Was sind Ihre Stärken und Schwächen als Boxer?
Meine Stärke ist, dass ich alles kann: Beinarbeit, Reflexe, Variabilität, Schnelligkeit und Punch, den ich deutlich verbessert habe in der letzten Zeit. Ich kann einfach vieles bringen, womit ich mich auf jeden Gegner so einstellen kann, dass ich ihn besiegen kann. Das ist meine Stärke. Meine Schwäche ist, dass ich manchmal zu viele Risiken eingehe. Mir reicht es nicht, als Sieger vor den Zuschauern zu stehen.
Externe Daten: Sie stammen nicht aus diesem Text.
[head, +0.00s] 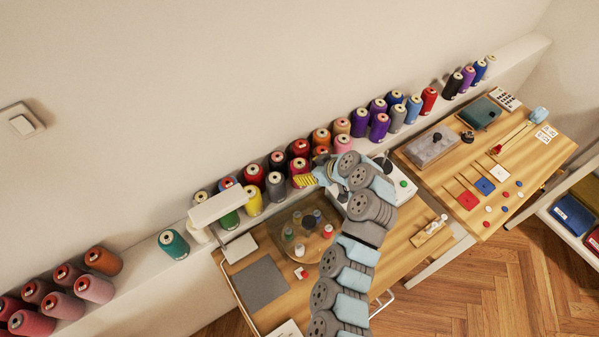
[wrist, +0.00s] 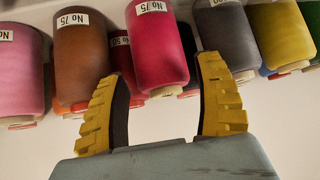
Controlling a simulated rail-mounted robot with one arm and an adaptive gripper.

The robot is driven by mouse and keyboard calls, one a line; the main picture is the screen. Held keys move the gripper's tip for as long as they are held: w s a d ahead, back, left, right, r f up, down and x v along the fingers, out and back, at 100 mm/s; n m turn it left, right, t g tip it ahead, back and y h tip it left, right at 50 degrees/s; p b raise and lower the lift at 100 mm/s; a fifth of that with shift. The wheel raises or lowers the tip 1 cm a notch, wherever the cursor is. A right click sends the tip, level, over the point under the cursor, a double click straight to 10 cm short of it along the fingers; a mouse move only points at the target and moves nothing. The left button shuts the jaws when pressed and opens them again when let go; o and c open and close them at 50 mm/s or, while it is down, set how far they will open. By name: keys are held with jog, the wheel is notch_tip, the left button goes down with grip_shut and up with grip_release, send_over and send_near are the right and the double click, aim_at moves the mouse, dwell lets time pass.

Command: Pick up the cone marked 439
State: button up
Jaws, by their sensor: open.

Wenn sich jemand meinen Kampf ansieht, dann soll er auch begeistert sein. Das kann schon mal eine Schwäche sein, weil ich dadurch mehr Risiken eingehe als nötig. Ich pokere hoch, aber das ist es mir auch wert. Daher muss mich mein Trainer auch immer bremsen. Immer – jedes Mal, sowohl im Training als auch im Kampf. Er muss mich bremsen. Ich möchte, dass die Zuschauer, die meine Kämpfe sehen, mich sehr-sehr mögen.

Wenn Sie sich einen Gegner aussuchen könnten, mit wem würden Sie gerne Ihre Kräfte messen?
Es ist natürlich schade, dass die ganz bekannten Namen wie Oscar De La Hoya und Shane Mosley eine Gewichtsklasse höher gegangen sind. Aber im Weltergewicht gibt es so viele gute Boxer, die vielleicht sogar sehr viel besser sind als die, die hoch gegangen sind. Im Boxen spricht man immer von den Top Ten in jeder Gewichtsklasse. Aber im Weltergewicht gibt es die Top Dreißig. Ich will die Weltmeisterschaft. Es wäre ein Traum für mich, wenn ich jetzt gegen Spinks oder Rivera boxen könnte. Ich rechne mir gegen beide eine gute Chance aus.

Was Sind Ihre Wünsche für die Zukunft?
Alle Wünsche und alle Ziele sind eine Weltmeisterschaft. Es dauert nicht mehr lange. Es braucht nur noch ein paar kleine Schritte. Nur, die Luft wird immer dünner. Daher muss ich mich um das 10fache oder das 100fache anstrengen. Aber ich gebe immer mein Bestes. Das Talent habe ich von Natur aus. Daher werde ich Weltmeister.